While we would be well-served not to get too swept up by the hype, NGOs and philanthropies should begin learning more about blockchain’s unique capabilities and help shape the field. There are many more potential opportunities than the ones mentioned above, including the use of blockchain for impact monitoring and measurement. These applications and others could help remake the field and provide powerful new benefits to both organizations in the social sector and their beneficiaries.
We already see significant investment of time and resources by a wide range of organizations. These include the Bill and Melinda Gates Foundation, Unicef, the World Bank, private companies like Consensys, and collaboratives like the Blockchain for Social Impact Coalition. The combination of large-scale interest and investment will drive further development and innovation in the sector.
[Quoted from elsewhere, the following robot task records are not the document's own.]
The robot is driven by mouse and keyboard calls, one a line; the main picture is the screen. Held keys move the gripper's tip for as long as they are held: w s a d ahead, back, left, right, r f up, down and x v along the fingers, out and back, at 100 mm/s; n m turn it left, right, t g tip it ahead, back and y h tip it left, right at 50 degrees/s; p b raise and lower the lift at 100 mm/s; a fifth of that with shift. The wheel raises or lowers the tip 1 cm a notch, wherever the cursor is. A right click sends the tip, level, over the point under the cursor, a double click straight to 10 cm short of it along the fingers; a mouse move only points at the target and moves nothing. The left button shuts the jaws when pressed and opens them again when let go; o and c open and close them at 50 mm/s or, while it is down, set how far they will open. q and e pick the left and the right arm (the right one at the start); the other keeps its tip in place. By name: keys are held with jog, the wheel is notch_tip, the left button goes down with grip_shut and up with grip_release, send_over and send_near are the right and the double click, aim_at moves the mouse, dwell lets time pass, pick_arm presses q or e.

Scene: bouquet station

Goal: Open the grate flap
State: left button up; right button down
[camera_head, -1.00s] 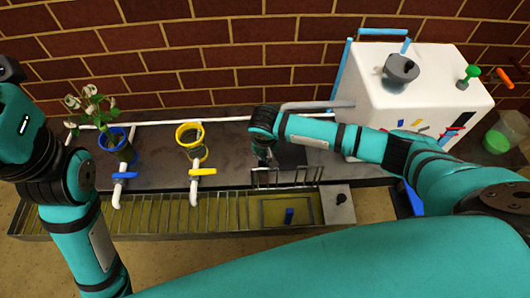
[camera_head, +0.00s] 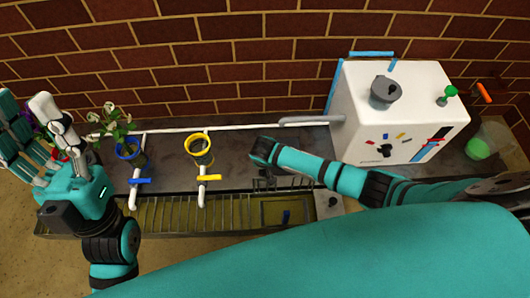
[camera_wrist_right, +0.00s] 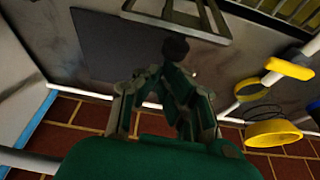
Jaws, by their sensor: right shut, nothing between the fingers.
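The grate flap (camera_head: 298,183), a small grey barred frame, shows behind the square opening (camera_head: 270,214) at the trough's right end, raised off it. Its exact tilt is hard to tell. A grey frame, seemingly the flap, also shows at the top of the right wrist view (camera_wrist_right: 215,38). My right gripper (camera_head: 266,183) is beside the flap's left end, partly hidden by its wrist. In the wrist view its fingers (camera_wrist_right: 160,74) converge, empty, near a dark round knob (camera_wrist_right: 175,48); contact is unclear. My left gripper (camera_head: 24,105) is raised at far left, fingers spread.
Yellow-valved (camera_head: 209,178) and blue-valved (camera_head: 140,181) pipes stand left of my right gripper. A white box (camera_head: 400,110) stands right. Flowers (camera_head: 115,125) are at left.

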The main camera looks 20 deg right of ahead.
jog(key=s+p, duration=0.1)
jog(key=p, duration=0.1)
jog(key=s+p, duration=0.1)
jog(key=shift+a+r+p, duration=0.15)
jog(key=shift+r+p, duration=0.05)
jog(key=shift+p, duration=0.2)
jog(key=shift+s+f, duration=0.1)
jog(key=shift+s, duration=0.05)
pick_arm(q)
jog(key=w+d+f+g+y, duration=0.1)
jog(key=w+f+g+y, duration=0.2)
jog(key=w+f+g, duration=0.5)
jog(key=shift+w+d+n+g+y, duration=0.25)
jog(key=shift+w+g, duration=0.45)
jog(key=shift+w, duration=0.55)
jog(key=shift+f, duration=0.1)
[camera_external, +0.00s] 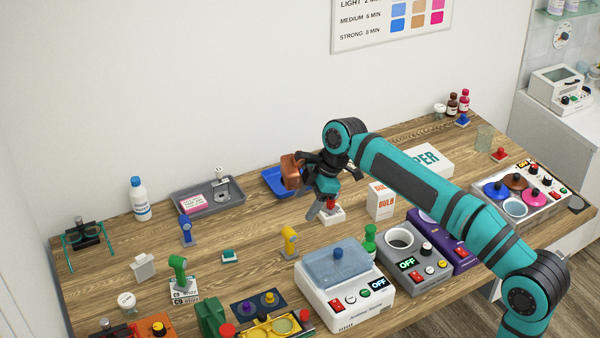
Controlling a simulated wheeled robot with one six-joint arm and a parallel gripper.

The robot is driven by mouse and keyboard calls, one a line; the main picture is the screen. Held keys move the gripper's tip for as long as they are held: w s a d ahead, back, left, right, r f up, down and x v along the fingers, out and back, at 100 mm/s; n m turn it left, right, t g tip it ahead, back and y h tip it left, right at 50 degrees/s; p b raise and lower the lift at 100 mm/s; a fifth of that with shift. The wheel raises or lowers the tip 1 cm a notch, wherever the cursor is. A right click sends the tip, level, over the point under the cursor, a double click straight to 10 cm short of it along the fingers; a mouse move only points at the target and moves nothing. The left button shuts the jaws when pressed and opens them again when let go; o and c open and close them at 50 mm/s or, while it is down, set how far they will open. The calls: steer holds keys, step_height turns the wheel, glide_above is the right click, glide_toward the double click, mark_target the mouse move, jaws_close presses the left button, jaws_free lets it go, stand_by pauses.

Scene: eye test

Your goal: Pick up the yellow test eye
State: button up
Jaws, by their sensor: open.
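A blue test eye (186,231) and a green one (178,268) stand to the left. A bulb box (381,201) and grey tray (229,204) stand farther back. Bare wood lies left of the yellow eye.

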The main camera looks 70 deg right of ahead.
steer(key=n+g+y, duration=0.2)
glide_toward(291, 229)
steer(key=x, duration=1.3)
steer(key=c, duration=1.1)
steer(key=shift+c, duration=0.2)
One important next step is the creation of a central body to help surface new solutions, and guide blockchain and digital currency application in the social impact sector. There are also many questions to answer about how blockchain will intersect with the Internet of Things and artificial intelligence (a whole other conversation). While we should encourage experimentation across the board through the usual innovation labs, hackathons, investments in social entrepreneurs, field-based projects, and collaborative-building, the field could also benefit from a coordinating body. Ultimately, we need to devise new standards and best practices so that we can better infuse the human factor into new technology solutions that hold tremendous potential to address social and environmental issues. Fortunately, the building blocks are already there.